Sunday, April 21, 2019

Francis of Assist See

We kept hearing the "cu-cu-cu" coming from behind the trees. We looked at where that sound was supposedly coming from but didn't see anything. After a while it came out and for a couple of minutes dried itself in the sun. The Philippine Coucal was our first bird that morning along the road going to Infanta. 

From there we stopped by the places where the hagimit trees were. The fruit of this tree is a favorite food of several species of birds. Unfortunately, summer had come and the fruits were all gone at the areas we visited. Except for one place. We saw friends Conrad and Ralf inside a compound as we were driving by. We quickly joined them and they introduced us to Francis, the overseer of that place. Close to their lawn was a huge hagimit tree with lots of fruits still. While we were catching up with our friends, Francis pointed at the tree, "Buzzing Flowerpeckers," he said. Indeed a pair of that species came and started feeding on the red berries. 

There was a lull after the flowerpeckers left. Then, "Philippine Pygmy Woodpecker!" Francis once again pointed to the fruiting tree.

This routine had become the norm of that morning. Francis, who was lounging on a hammock, would get up when he hears some bird call, look for the source of that call, and assist us to see the bird that would appear in the area. Two more species were shown to us: the Elegant Tit..

and the colorful Olive-backed Flowerpecker.

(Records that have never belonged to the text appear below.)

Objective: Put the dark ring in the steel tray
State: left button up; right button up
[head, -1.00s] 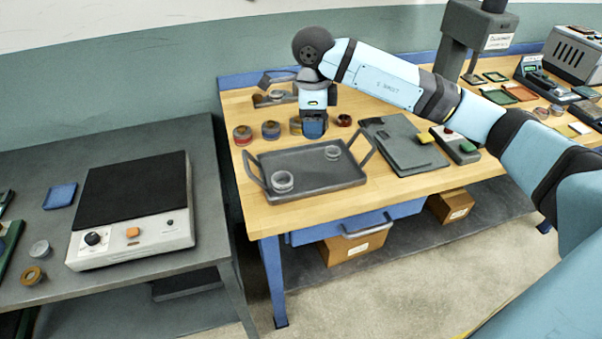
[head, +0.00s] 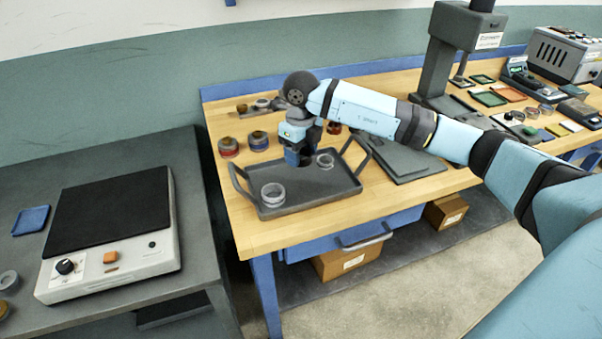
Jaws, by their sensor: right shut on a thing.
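The steel tray (head: 318,186) is a dark grey tray with raised handles at both ends, on the front left of the wooden bench. A pale ring (head: 273,195) lies in its left part and a smaller pale ring (head: 325,161) in its far right part. My right gripper (head: 299,161) points down over the far middle of the tray, between these rings. It is shut on a dark thing, apparently the dark ring, which the fingers mostly hide. I cannot tell whether it touches the tray floor. My left gripper is not in view.
Behind the tray stand a red-banded jar (head: 228,147), a blue-banded jar (head: 258,141) and a small reddish one (head: 334,128). Grey plates (head: 402,160) lie right of the tray. A hotplate-like device (head: 110,235) stands on the grey table at left.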

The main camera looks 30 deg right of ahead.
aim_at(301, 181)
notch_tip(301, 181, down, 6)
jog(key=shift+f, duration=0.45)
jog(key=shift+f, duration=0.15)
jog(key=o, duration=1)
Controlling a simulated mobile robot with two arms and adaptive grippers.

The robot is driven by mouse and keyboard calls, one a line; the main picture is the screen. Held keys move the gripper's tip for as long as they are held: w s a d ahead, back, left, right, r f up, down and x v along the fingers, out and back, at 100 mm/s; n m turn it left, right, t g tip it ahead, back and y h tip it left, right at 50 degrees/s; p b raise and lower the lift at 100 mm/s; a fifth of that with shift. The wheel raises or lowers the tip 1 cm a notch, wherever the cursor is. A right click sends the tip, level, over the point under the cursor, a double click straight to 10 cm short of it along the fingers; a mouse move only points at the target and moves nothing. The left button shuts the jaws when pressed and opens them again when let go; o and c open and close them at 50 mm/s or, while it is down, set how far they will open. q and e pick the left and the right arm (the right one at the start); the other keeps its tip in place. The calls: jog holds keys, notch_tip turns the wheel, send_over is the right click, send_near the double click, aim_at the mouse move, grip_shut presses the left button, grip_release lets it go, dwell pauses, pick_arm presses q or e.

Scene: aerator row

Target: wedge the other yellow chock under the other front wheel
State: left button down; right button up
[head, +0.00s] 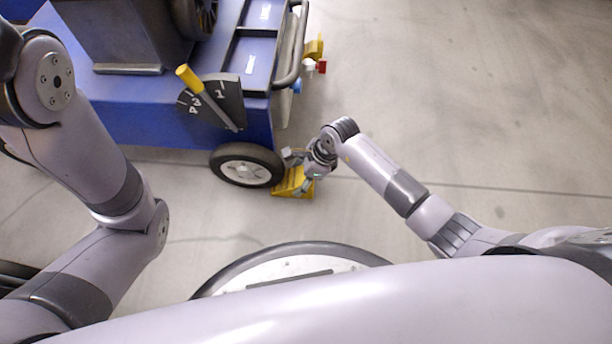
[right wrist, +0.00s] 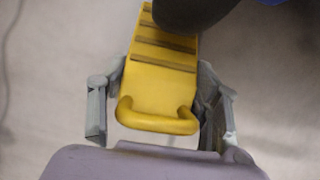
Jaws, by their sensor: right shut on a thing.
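The yellow chock (head: 284,187) lies on the floor at the right side of the near front wheel (head: 247,165) of the blue cart. My right gripper (head: 299,173) is shut on this chock from the right. In the right wrist view the ridged chock (right wrist: 160,82) sits between my right gripper's fingers (right wrist: 157,108), with its looped handle toward me. Its far end reaches the dark tyre (right wrist: 190,12); whether it presses against it I cannot tell. My left arm shows at the left of the head view, but its gripper is not in view.
The blue cart (head: 150,120) fills the upper left, with a yellow-handled lever (head: 205,93) on a numbered plate. A yellow part (head: 315,48) and small coloured fittings stick out at its far right end. The floor (head: 470,110) to the right is clear.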

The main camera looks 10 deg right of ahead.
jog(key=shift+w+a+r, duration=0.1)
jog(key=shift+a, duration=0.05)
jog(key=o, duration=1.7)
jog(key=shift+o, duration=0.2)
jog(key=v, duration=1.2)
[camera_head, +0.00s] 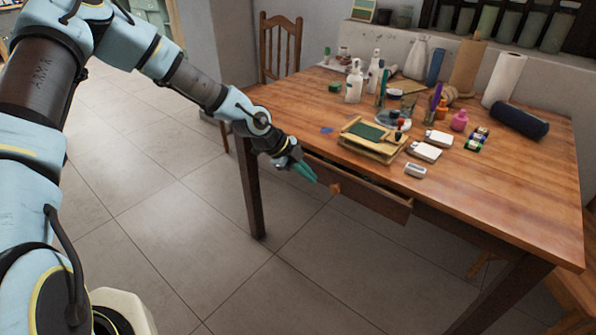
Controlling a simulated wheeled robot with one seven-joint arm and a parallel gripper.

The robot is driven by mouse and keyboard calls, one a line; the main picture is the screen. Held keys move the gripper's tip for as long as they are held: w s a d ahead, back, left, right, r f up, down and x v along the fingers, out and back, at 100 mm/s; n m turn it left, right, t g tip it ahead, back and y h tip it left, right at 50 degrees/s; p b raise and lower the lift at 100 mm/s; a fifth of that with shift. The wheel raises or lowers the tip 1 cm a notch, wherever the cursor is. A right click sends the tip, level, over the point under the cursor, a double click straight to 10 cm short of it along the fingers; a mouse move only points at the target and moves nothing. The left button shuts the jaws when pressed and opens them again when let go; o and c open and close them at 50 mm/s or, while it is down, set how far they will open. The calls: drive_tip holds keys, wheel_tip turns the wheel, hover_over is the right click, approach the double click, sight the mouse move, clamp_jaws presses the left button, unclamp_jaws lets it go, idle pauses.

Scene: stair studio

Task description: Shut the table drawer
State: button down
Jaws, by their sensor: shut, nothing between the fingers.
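The wooden table (500,215) stands on the right with many items on its top. Its drawer (365,193) is in the near side below the top and sticks out a little, with a dark gap showing above its front. A small round orange-brown knob (335,188) sits on the drawer front. My gripper (310,176) is at the left part of the drawer, just left of the knob, with its teal fingers together and empty. I cannot tell whether the fingertips touch the drawer front. The inside of the drawer is mostly hidden.
A wooden tray (366,150), white boxes (425,151) and several bottles stand on the table above the drawer. A dark table leg (252,190) is below my forearm. A wooden chair (281,45) stands behind the table. The tiled floor in front is clear.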

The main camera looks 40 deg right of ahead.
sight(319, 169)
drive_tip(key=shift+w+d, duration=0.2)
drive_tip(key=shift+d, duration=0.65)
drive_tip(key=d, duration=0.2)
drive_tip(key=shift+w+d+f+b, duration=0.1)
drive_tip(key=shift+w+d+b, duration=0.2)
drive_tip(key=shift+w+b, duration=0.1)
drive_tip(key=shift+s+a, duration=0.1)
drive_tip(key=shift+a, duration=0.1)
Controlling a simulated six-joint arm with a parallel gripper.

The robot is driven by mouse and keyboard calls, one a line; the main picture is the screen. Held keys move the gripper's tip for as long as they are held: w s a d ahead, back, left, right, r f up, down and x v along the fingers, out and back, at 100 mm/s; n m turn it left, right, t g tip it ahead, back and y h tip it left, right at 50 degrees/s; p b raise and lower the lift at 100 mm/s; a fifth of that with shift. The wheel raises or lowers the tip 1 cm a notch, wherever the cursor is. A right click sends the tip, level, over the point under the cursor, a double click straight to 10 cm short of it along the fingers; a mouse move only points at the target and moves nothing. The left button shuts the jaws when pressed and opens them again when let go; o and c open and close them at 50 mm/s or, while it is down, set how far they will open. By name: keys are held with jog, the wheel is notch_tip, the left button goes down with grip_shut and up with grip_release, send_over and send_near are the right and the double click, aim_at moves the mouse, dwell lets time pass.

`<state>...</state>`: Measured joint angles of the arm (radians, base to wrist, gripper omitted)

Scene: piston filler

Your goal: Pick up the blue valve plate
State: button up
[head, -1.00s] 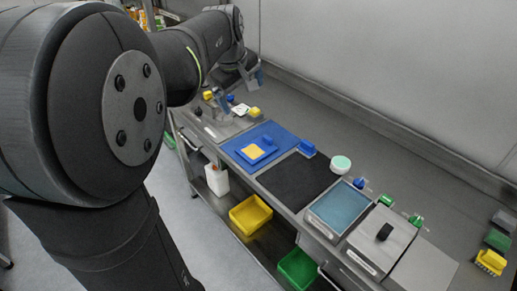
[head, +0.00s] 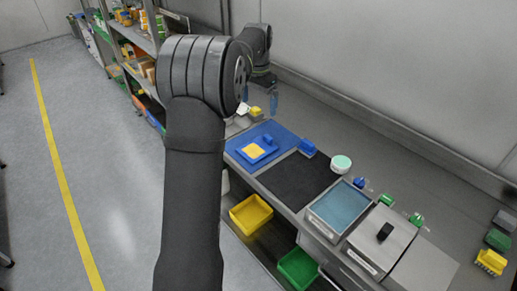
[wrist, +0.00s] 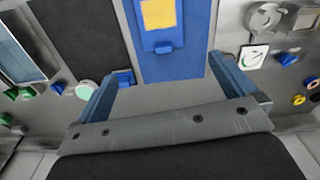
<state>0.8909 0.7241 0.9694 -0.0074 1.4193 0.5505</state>
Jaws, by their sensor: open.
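The blue valve plate (head: 270,149), with a yellow square and a blue knob, lies on a larger blue mat (head: 286,138) on the bench. In the wrist view the plate (wrist: 158,37) is at the top centre, partly cut off by the frame edge. My gripper (head: 260,97) is open and empty, beyond the mat and above the bench in the head view. In the wrist view the two blue-grey fingers of my gripper (wrist: 162,66) are spread wide, with the plate beyond their tips.
A blue block (head: 307,148) stands beside the mat, near a black mat (head: 298,180). A round green-topped container (head: 341,163), a blue-panelled tray (head: 338,206) and a lidded box (head: 383,240) stand farther right. A yellow block (head: 255,112) lies behind the mat. Yellow and green bins sit below.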

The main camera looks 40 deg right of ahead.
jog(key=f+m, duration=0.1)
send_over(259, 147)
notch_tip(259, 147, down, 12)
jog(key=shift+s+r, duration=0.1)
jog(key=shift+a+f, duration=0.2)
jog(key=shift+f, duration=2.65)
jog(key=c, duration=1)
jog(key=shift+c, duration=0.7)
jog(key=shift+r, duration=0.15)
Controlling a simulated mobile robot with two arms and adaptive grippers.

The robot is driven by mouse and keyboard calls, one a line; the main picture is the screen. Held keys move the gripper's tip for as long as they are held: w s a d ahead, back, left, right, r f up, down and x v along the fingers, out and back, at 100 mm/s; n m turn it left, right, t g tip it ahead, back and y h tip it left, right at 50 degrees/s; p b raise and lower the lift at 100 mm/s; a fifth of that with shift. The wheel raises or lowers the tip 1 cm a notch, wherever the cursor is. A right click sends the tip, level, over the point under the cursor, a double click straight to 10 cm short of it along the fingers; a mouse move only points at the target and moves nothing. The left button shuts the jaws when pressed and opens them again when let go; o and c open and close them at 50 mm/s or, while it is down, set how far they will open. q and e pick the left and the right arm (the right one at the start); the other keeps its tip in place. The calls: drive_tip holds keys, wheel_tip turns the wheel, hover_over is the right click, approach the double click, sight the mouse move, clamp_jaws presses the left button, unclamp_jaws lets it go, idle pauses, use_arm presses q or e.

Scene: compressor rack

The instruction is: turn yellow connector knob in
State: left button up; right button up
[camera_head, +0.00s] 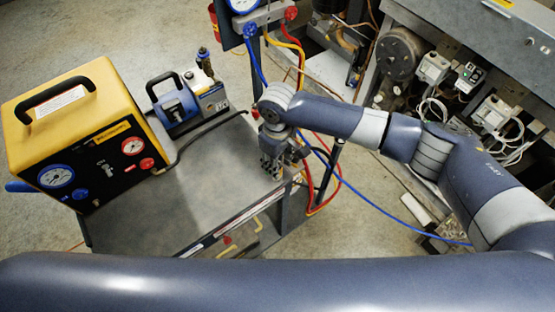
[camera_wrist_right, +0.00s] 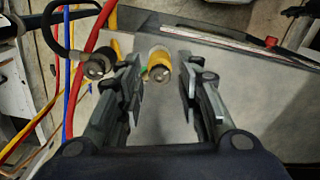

Around 9 am Cynthia and I decided to go visit the area where the Paddyfield Pipits are sure sightings. We promised to be back by 10:30 as that was the usual time that the Philippine Hanging Parrot was supposed to come to the fruiting tree.

Unfortunately, there were some "tourists" at the Pipit domain. We did see the bird but it was a bit skittish, unlike before, and I never got a good photo of it. On the other hand, farther down the road, a Striated Grassbird posed for us.

By 10:30 we were back at Francis' place. But the Parakeet never showed up. Only the Buzzing and Olive-backed Flowerpecker returned. Conrad told us that about 3 minutes after we left, a Stripe-headed Rhabdornis came, followed later by a Flaming Sunbird. Ah, if only we had stayed and benefited some more from Francis' assistance at seeing the birds in his neighborhood.

Saturday, April 13, 2019

Show us no Pitta

For more than two hours we waited. Two hours of being drenched in sweat and enduring the humidity of a summer. We were at the Mini Forest of the La Mesa Ecopark for a particular purpose: to  photograph the Hooded Pitta and the Mangrove Blue Flycatcher. We sadly dipped on both.

But please show us no pity.  The morning was not a total disaster. For one thing a Black-naped Oriole - a species that prefers to stay high among the branches of tall trees - came out in the open and posed for us for a few minutes.

Then a pair of Lowland White-eyes cavorted just above us.

An overstaying(?) Brown Shrike was still hanging around perhaps aware that it was still quite cold in its home in northern Asia.

A surprise was a Philippine Bulbul which have not been seen much in this area.

Also the morning was about people. As we were about to get into the mini forest we met a young guy. He was a campus missionary from our church (Victory Christian Fellowship) in Novaliches. They will be holding a youth ministry at the Ecopark he told us.

While waiting for the Pitta we met an old friend, and fellow birder, Jenny de Villa. We spent some time together catching up and sharing our birding experiences.

Finally, as we were already driving on our way out, I saw a guy dressed in camp and holding a camera with long lens. "Bird photographer!", I told my wife. I waved at him and parked the car. He came over and introduced himself and we did likewise. We just added a "lifer" to our birding friend list - Rey Ibay.